──────── GIVEN DATA ────────

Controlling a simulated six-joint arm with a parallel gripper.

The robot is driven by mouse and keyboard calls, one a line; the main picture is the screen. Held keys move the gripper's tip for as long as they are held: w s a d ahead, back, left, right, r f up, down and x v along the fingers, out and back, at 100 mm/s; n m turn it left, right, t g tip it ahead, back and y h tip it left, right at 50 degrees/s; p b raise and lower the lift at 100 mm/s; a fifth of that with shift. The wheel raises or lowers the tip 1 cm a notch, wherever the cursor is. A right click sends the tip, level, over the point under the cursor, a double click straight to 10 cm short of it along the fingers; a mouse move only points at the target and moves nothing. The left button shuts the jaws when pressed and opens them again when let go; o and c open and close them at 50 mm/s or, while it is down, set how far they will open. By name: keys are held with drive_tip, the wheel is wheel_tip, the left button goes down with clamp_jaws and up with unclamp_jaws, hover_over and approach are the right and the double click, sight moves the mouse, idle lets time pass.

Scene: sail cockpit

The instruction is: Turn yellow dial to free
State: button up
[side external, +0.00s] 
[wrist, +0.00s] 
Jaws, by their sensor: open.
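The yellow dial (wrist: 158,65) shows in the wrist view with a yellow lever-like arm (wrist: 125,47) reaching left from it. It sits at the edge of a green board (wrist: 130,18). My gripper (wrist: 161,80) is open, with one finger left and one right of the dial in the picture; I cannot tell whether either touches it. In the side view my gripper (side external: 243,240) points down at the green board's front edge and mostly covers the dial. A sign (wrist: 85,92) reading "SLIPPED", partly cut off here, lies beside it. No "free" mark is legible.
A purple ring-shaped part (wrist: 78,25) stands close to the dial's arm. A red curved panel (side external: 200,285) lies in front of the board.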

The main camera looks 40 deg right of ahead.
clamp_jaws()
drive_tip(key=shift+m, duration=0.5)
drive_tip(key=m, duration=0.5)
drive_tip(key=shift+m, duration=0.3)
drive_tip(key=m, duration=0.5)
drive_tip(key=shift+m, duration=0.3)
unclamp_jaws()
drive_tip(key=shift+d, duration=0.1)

────────

:: AIM OF THE EXERCISE ::
Transcribe all lines as written.

:: SOLUTION ::
Controlling a simulated six-joint arm with a parallel gripper.

The robot is driven by mouse and keyboard calls, one a line; the main picture is the screen. Held keys move the gripper's tip for as long as they are held: w s a d ahead, back, left, right, r f up, down and x v along the fingers, out and back, at 100 mm/s; n m turn it left, right, t g tip it ahead, back and y h tip it left, right at 50 degrees/s; p b raise and lower the lift at 100 mm/s; a fifth of that with shift. The wheel raises or lowers the tip 1 cm a notch, wherever the cursor is. A right click sends the tip, level, over the point under the cursor, a double click straight to 10 cm short of it along the fingers; a mouse move only points at the target and moves nothing. The left button shuts the jaws when pressed and opens them again when let go; o and c open and close them at 50 mm/s or, while it is down, set how far they will open. By name: keys are held with drive_tip, the wheel is wheel_tip, the left button goes down with clamp_jaws and up with unclamp_jaws, hover_over and approach are the right and the double click, sight moves the mouse, idle lets time pass.

Scene: sail cockpit

The instruction is: Turn yellow dial to free
State: button up
[side external, +0.00s] 
[wrist, +0.00s] 
Jaws, by their sensor: open.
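The yellow dial (wrist: 158,65) shows in the wrist view with a yellow lever-like arm (wrist: 125,47) reaching left from it. It sits at the edge of a green board (wrist: 130,18). My gripper (wrist: 161,80) is open, with one finger left and one right of the dial in the picture; I cannot tell whether either touches it. In the side view my gripper (side external: 243,240) points down at the green board's front edge and mostly covers the dial. A sign (wrist: 85,92) reading "SLIPPED", partly cut off here, lies beside it. No "free" mark is legible.
A purple ring-shaped part (wrist: 78,25) stands close to the dial's arm. A red curved panel (side external: 200,285) lies in front of the board.

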The main camera looks 40 deg right of ahead.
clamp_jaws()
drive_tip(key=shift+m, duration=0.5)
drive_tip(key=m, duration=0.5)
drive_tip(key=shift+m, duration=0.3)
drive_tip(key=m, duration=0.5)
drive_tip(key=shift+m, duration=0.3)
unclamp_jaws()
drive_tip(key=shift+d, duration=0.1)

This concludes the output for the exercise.